I was very happy to see the first signs of rhubarb at this past weekend’s Dane County Farmers’ Market. In fact, it was everywhere. I purchased about 1.5 pounds for $3. I always look for skinny stalks that are straight, crisp, and well-colored. For several weeks, I’d had my eye on a recipe from a recent issue of Real Simple Magazine for Rhubarb-Strawberry Pie. I knew as soon as fresh rhubarb popped up at the farmers’ market, it was game time.

The recipe was relatively straight forward—lots of slicing and chopping. And although the recipe calls for store-bought pie crust, I always prefer to make my own whenever possible. This time I had disc of homemade pie dough in the freezer leftover from my recent derby party, but had to rely on a store-bought crust for the top crust. It was a nice compromise. derby-2010-014

The pie came out of the oven oozing with rhubarb juices and a perfectly golden crust. I served the pie the next day with a small gathering of friends for a belated birthday celebration.
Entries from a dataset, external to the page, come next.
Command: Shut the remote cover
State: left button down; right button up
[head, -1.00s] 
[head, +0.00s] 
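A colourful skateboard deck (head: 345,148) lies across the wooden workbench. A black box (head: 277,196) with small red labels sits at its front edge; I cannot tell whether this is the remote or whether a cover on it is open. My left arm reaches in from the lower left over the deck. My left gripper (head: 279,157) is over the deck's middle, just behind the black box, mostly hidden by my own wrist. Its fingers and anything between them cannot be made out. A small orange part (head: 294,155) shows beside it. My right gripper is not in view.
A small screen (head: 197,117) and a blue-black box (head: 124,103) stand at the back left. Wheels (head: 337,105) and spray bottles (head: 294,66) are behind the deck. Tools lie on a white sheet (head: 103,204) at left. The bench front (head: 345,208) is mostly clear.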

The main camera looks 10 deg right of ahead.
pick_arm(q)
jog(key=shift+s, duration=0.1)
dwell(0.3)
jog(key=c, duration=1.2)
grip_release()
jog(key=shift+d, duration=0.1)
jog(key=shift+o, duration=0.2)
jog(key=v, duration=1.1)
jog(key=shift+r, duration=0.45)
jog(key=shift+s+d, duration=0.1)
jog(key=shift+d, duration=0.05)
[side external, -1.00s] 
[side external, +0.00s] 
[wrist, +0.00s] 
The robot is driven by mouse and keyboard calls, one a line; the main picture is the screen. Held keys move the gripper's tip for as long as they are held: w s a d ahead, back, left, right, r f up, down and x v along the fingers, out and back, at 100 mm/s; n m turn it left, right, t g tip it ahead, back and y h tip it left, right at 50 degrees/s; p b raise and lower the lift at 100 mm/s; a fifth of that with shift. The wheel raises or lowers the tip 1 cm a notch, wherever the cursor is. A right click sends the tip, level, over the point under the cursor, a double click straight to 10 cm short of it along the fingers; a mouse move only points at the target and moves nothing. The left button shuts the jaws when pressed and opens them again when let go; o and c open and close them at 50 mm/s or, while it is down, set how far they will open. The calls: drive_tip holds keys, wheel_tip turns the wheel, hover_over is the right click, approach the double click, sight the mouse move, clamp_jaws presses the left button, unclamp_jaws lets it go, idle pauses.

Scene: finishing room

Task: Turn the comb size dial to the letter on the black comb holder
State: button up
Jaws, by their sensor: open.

The rhubarb had a nice tart kick, followed by a rush of sweetness. It was the perfect choice for a late spring evening.

Rhubarb-Strawberry Pie (Reader Recipe From Melanie Scherenzel)

2 pounds rhubarb, cut into 1-inch pieces (about 7 cups)
1/2 pounds strawberries, sliced (about 1 1/2 cups)
1 cup sugar, plus more for sprinkling
3 tablespoons all-purpose flour
1 teaspoon finely grated orange zest
1/4 teaspoon ground cinnamon
1/8 teaspoon kosher salt
2  large eggs
2  store-bought refrigerated rolled piecrusts

1. Heat oven to 375° F. In a large bowl, toss the rhubarb, strawberries, sugar, flour, orange zest, cinnamon, and salt. Lightly beat one of the eggs, add to the fruit, and toss to combine.

2. Fit one of the piecrusts into a 9-inch pie plate. Fill with the fruit mixture, pressing it in firmly. Lay the second crust on top and press the edges of the crusts together to seal.

3. Trim the crust to a 1-inch overhang, fold the overhang underneath itself, and crimp. In a small bowl, beat the remaining egg with 1 teaspoon water and brush over the crust. Sprinkle with sugar and cut vents in the top.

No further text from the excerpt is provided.